Ground heaving is a geological phenomenon involving the upward movement of soil or rock. It occurs when subsurface materials expand, exerting pressure that lifts the ground surface. This process represents a significant concern, impacting both natural landscapes and human infrastructure.
Understanding the Core Concept
Ground heaving refers to the upward displacement of the ground, resulting from the expansion of materials beneath the surface. This geological process primarily involves the upward movement of soil or rock rather than downward settlement. It is driven by the principle of volume expansion, where materials like water or certain soil types increase in size, causing an upward force. The impact of heaving is the opposite of subsidence, which involves the ground sinking.
Primary Mechanisms Behind Heaving
Frost Heave
Frost heave is a primary cause of ground heaving in colder climates, occurring when water within the soil freezes. As water turns to ice, it expands by approximately 9% in volume. The most significant upward movement is caused by the formation of ice lenses, layers of pure ice that grow within moist soil as unfrozen water from deeper soil is drawn upward by capillary action to the freezing front. Fine-grained soils, such as silts and clays, are most susceptible due to their pore sizes facilitating this capillary flow. For frost heave to occur, three conditions must be present: freezing temperatures, sufficient water, and frost-susceptible soil.
Swelling Clays
The swelling of certain clay minerals when they absorb water is another mechanism. Clays like smectite, including montmorillonite, are known as expansive soils because they absorb large quantities of water and significantly increase in volume. This expansion happens as water molecules permeate the interlayer spaces of the clay minerals to balance ion concentrations. The unique structure of these clay particles, with high surface area and negative charges, allows them to attract and hold water, leading to considerable upward pressure.
Other Factors
Other factors can contribute to ground heaving. The removal or death of established trees can lead to heaving because their root systems no longer draw moisture from the soil, allowing water to accumulate and cause expansion. Stress relief from excavation, where the removal of overlying soil reduces pressure on deeper layers, can also cause the ground to rebound and heave. Changes in the water table level or leaks from broken drains and pipes can introduce excess moisture into the soil, triggering heaving.
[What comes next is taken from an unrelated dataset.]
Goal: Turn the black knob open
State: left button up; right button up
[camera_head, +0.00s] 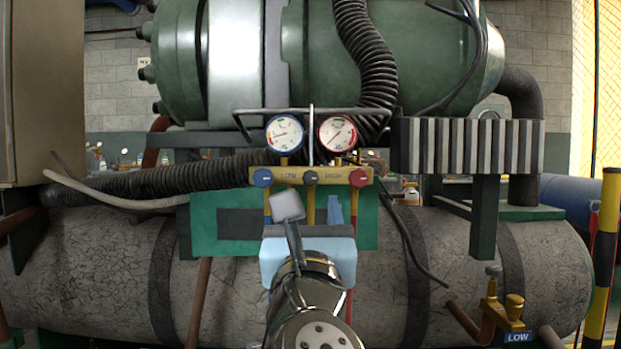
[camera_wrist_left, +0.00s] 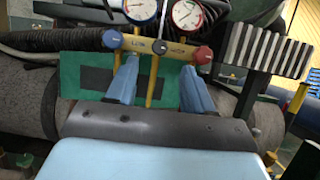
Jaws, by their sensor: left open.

Consequences for Structures and Environment
Structures
Ground heaving can damage infrastructure. Roads and pavements often develop cracks, uneven surfaces, and potholes. Building foundations can experience stress, leading to cracks in walls, uneven floors, and bowing of basement walls. Buried utility lines, such as water or sewer pipes, are also vulnerable to ruptures and misalignment from the forces exerted by heaving soil.
Environment
Ground heaving can impact the natural environment. It may affect plant root systems, disrupting their growth and stability. Alterations to drainage patterns can occur, leading to water pooling in unexpected areas or changes in natural runoff. Heaving can also contribute to slope instability, increasing the risk of landslides. The uneven surfaces created can pose safety hazards for pedestrians and vehicles.
Strategies for Mitigation and Prevention
Drainage Control
Mitigating ground heaving involves controlling moisture and reinforcing structures. Effective drainage control is a primary approach, including proper grading around foundations and the installation of surface or subsurface drainage systems, such as French drains. These direct water away from vulnerable areas. Managing water availability reduces the potential for both frost heave and swelling clay expansion.
Insulation and Barriers
Insulation and barriers are another strategy. Layers of insulation can be placed under concrete slabs to prevent freezing temperatures from penetrating deeply into the soil, reducing frost heave. Replacing frost-susceptible soil with non-frost-susceptible materials like gravel, crushed stone, or sand can create a stable base that resists heaving. Impermeable barriers around foundations can prevent water infiltration into the soil.
Foundation Design
Foundation design plays a role in preventing heaving damage. Deep foundations, such as piles, piers, or drilled shafts, can transfer structural loads to stable soil layers below the active zone of expansive or freezing soil. Flexible foundation systems, including mat foundations, suspended slabs, or post-tensioned slabs, are designed to accommodate some soil movement without causing structural damage. Soil modification techniques, such as chemical stabilization with lime or cement, or compaction, can alter soil properties to reduce its susceptibility to expansion.